Am Mittwoch (Julio Medem) verliebt sich Daniel Brühl in die Sängerin Cecilia und verspricht, sie nach Madrid mitzunehmen, Ticket inklusive. Doch vorher lädt er sie zu sich ins Hotelzimmer 2006 ein. Nur fort: Cecilias Blick erfasst ein Flugzeug am Himmel und das luxuriöse Bad, das sie mit der schäbigen Wanne in ihrer Ein-Raum-Wohnung vergleicht. Zuhause wartet ihr Freund, ein Baum von Mann, der für sie beide den Fluchtweg übers Meer plant.
Cecilia muss sich entscheiden.

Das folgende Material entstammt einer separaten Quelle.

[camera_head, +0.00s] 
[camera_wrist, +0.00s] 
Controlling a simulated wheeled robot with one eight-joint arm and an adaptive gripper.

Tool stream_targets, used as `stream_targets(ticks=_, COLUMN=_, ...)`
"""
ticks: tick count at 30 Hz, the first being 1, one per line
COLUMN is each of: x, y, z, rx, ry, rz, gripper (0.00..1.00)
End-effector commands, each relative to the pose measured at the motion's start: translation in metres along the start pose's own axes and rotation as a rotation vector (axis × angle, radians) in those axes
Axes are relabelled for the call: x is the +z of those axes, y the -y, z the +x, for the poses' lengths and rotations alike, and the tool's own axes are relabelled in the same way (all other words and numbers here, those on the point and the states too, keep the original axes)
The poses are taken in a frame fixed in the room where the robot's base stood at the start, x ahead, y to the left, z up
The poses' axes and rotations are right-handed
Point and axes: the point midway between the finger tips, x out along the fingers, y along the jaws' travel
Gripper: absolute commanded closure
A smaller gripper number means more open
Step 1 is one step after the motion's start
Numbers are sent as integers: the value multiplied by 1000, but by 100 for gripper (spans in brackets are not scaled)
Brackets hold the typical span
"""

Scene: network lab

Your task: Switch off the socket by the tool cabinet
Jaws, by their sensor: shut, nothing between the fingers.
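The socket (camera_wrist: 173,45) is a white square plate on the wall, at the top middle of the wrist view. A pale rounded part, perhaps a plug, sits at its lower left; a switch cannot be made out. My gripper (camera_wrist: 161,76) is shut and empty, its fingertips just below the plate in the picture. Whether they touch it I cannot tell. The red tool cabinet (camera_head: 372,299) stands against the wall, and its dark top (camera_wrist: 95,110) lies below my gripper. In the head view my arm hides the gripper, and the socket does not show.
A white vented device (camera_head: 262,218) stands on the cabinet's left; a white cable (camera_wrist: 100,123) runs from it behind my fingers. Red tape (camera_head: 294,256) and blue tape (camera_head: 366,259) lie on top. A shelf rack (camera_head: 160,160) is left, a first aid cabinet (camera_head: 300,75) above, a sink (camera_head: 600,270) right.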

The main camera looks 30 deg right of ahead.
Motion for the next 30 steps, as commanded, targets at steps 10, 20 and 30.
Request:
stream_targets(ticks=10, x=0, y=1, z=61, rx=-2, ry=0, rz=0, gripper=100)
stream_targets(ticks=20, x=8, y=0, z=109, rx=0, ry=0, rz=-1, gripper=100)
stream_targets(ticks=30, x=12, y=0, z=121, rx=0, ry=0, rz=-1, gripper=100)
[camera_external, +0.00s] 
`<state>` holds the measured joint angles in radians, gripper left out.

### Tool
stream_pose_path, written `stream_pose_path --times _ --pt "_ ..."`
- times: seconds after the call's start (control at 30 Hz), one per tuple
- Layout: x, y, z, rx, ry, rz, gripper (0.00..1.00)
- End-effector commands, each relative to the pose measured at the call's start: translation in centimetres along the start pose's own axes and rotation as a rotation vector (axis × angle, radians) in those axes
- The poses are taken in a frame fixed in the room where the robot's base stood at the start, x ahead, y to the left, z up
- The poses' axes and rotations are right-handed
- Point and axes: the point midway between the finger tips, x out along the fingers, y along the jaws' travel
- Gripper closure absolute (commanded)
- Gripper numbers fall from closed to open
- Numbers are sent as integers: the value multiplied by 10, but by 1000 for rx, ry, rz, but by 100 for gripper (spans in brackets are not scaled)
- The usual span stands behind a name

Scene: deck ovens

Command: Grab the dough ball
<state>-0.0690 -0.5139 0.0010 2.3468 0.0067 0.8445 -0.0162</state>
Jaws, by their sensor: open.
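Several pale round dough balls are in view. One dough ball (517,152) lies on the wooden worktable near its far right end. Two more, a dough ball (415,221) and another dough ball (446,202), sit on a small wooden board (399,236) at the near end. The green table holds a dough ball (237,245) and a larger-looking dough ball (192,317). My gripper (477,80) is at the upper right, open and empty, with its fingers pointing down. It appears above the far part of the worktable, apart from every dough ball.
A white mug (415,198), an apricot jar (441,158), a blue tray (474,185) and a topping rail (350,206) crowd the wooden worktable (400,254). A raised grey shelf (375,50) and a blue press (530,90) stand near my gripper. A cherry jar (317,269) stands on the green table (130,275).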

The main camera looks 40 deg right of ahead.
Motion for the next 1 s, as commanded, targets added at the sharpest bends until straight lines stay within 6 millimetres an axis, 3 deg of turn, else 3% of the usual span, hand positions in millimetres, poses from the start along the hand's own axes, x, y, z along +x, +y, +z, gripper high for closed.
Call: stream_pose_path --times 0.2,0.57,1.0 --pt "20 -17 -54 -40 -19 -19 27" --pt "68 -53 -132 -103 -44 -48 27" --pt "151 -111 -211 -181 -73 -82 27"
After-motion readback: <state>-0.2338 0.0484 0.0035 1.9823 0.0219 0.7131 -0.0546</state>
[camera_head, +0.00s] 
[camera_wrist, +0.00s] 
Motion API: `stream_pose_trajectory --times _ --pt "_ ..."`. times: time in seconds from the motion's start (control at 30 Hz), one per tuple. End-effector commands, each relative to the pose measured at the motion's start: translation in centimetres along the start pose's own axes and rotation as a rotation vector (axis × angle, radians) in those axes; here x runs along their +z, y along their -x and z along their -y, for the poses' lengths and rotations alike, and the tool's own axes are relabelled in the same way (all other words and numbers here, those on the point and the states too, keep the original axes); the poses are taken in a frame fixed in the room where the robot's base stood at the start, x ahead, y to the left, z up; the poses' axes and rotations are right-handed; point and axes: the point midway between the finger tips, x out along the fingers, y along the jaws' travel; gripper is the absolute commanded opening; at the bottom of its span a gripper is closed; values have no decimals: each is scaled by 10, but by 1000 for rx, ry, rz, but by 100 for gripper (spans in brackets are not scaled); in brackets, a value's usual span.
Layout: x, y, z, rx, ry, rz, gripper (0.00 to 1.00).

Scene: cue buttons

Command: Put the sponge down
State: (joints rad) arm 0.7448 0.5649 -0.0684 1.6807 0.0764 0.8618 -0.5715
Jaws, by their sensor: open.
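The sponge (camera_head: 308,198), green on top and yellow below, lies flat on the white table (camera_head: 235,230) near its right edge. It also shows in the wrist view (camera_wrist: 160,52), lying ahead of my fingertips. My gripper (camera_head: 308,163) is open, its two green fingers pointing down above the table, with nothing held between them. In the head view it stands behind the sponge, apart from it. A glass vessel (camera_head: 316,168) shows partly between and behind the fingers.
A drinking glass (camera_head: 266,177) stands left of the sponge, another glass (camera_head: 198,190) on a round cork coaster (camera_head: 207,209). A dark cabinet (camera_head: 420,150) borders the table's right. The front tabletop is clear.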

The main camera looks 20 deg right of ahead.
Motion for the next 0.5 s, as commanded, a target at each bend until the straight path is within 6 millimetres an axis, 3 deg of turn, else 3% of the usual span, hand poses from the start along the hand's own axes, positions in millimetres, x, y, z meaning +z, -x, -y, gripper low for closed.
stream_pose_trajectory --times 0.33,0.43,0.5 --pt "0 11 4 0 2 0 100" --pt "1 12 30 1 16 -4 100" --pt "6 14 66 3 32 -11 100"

Am Donnerstag (Elia Suleiman) hat ein palästinensischer Gast in seiner Botschaft unter den Porträts von Arafat und Abbas einen Termin beim »Comandante«, während Führer Fidel in Ansprachen auf dem Fernsehbildschirm sein Volk beglückt. Der ältere bärtige Herr mit Hut und Freizeithemd – eine Jarmusch-Figur – hat viel Zeit, sitzt an einer Bar neben einer Hemingway-Statue, staunt stumm, denkt an den Arabischen Frühling und erlebt eine versteinerte Revolution, sieht im Zoo zwei Geier, einen traurigen Clown, Menschen an der Strandpromenade mit dem Rücken zum Land, die sehnsüchtig übers Wasser blicken. Aber vielleicht warten sie nur auf jemanden, der sie abholt.
Der Freitag (Gaspar Noé) vollzieht zu dumpfem Trommeln ein magisches »Ritual«. Zwei junge Frauen haben sich geliebt, die Eltern der einen finden beide zusammen im Bett. Böse Blicke streifen die Körper. Austreibung der Dämonen. Eines der Mädchen muss sich der schwarzen Magie unterziehen: Ihr Kleid wird zerschnitten, ein Messer berührt sie und sticht in den Boden, das Wasser des Flusses reinigt und entsühnt sie von Schuld und Schande. Ein Mann erledigt den Rest. Das Ganze verläuft stumm. Grandios.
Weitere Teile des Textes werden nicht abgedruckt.